Finally got it on the road with all 3 carbs functioning! no stalling, no flooding, no leaking, no hesitations, no choke, no air cleaners... I'll get a choke cable and having a big issue with hood clearance, so I'm not quite done yet. And I still have some adjusting to do on the linkage because I'm not quite getting full throttle. It could idle a bit smoother too.
And I haven't checked the mixture yet other than inspecting the spark plugs, but they're no longer black, sooty nor soakin' wet. It may be a bit on the lean size. So, I still got some work to do.
Adjusting the float levels on all three carbs was a major pain. The factory settings was no where near the mark; every one flooded even with a fuel regulator set at 3 lbs. I sighted them all with glass bowls ending up with the fuel level just a hair below the top edge of the rectangle.
I kept the idle circuits opened about a quarter turn on the outers and 1 1\4 on the center. That gave me the highest vacuum reading and best idle; it's still a little rough though. I also used a vacuum gauge for syncing side draft carbs and checked that both outer carbs are leaking the same amount of vacuum. Removed the power valve, economizer, by blocking the vacuum passage with a gasket cut to full size on the outers only.
Removed two plastic spacers from the power valve on the center carb because of low vacuum readings, dual pattern 264/274 duration cam and the fact that the outer carbs leak vacuum.
Removing the spacers was an educated guess, but it appears to work. There's no hesitation from cuising to load not on the freeway nor climbing hills.
By the way, you can't remove the choke plates on these Holleys especially the 1960 models with the booster built-in to the choke. Even with the 1904s the choke acts as a diffuser for the air flow.
The accelerator pump has two settings adjusted by moving the pump rod from inner hole to the outer hole. Initial setting, I had the outer carbs set to the outer hole on the throttle lever and the center carb had its pump rod set to the hole closest to the throttle shaft. This was my initial setting.
The motor would "fall on its face" when letting the clutch out. I moved the pump rod on the center carb to the outer hole away from the throttle shaft and it worked beautifully. No hesitation, pulled out of the driveway with no problems; it even chirped the tires.
I adjusted the progressive linkage by holding all carbs at WOT then moving the adjustment stops to mate up with the linkage on the outer carbs. Then returned carbs to idle positions and checked that the outer carbs opened at the same time, which they did. I did have some binding on the front carb that was solved by cutting off the lever to the dashpot. I also had to take a dremel tool to grind off a bit from the throttle level on the center carb that was draging against the manifold making it slow for the engine to return to idle.

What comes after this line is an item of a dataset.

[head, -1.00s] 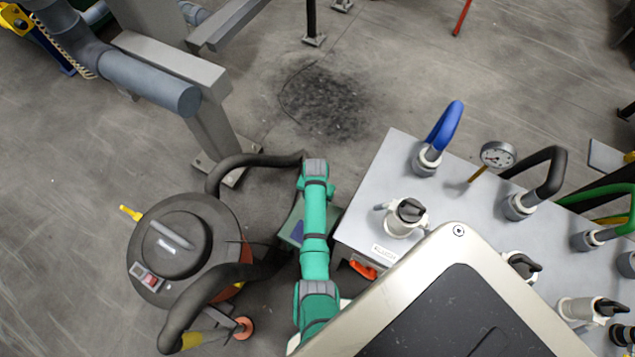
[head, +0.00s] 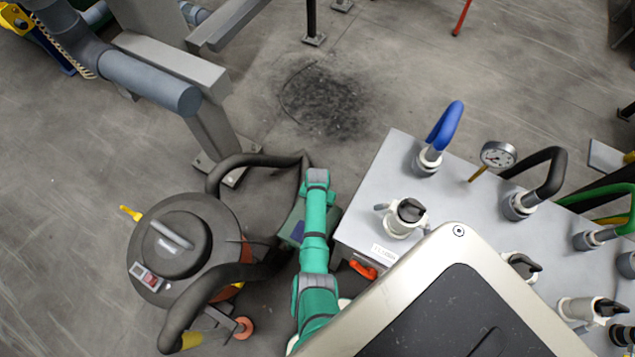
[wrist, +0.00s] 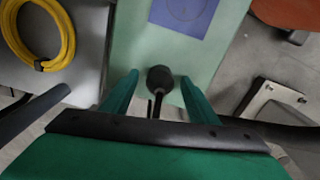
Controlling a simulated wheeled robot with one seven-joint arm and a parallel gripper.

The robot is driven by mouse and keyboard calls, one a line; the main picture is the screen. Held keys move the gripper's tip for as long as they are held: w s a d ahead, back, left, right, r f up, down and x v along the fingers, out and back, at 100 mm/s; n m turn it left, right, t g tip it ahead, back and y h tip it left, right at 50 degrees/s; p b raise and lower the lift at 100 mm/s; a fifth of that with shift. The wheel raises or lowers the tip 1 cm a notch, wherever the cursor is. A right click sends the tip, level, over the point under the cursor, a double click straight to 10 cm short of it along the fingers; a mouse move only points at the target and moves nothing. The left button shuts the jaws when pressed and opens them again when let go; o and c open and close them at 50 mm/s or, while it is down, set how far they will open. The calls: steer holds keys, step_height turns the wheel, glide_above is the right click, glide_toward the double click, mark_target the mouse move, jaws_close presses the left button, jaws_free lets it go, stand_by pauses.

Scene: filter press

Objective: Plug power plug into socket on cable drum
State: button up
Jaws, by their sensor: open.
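The black power plug (wrist: 160,78), with a thin dark cable running from it, shows in the wrist view against a light green surface (wrist: 137,45). My gripper (wrist: 158,84) is open, with one green finger on each side of the plug. I see gaps between the plug and both fingers; how far the plug lies below the fingertips I cannot tell. In the head view my green arm hides the gripper and the plug. I cannot make out the cable drum or its socket in either view.
A dark vacuum cleaner (head: 178,235) with a thick black hose (head: 225,276) stands left of my arm. A grey valve table (head: 385,185) stands to the right. A yellow coil (wrist: 62,40) lies at upper left in the wrist view. Open floor lies beyond.

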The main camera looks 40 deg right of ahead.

Oh, and the T-5 allows the Ranchero to cruise 80 mph in 5th gear with a light foot into the gas pedal, no surging, no hesitations. It's a whole new car!
Thanks for everyone's advice! If it wasn't for this forum, I'd still be driving a meek 200 with a 3-speed... and probably wouldn't have spent all that money either... oh well, it was a challenging learning experience adapting a 5-speed and figuring out why a hopped-up second-hand motor with solid lifters and non-adjustable rockers wouldn't run. I now know stuff about dialin' in a cam and carburetors that I didn't know before.
There's a few more things about these Holleys that I came across that I'll share as soon as I get some more pictures.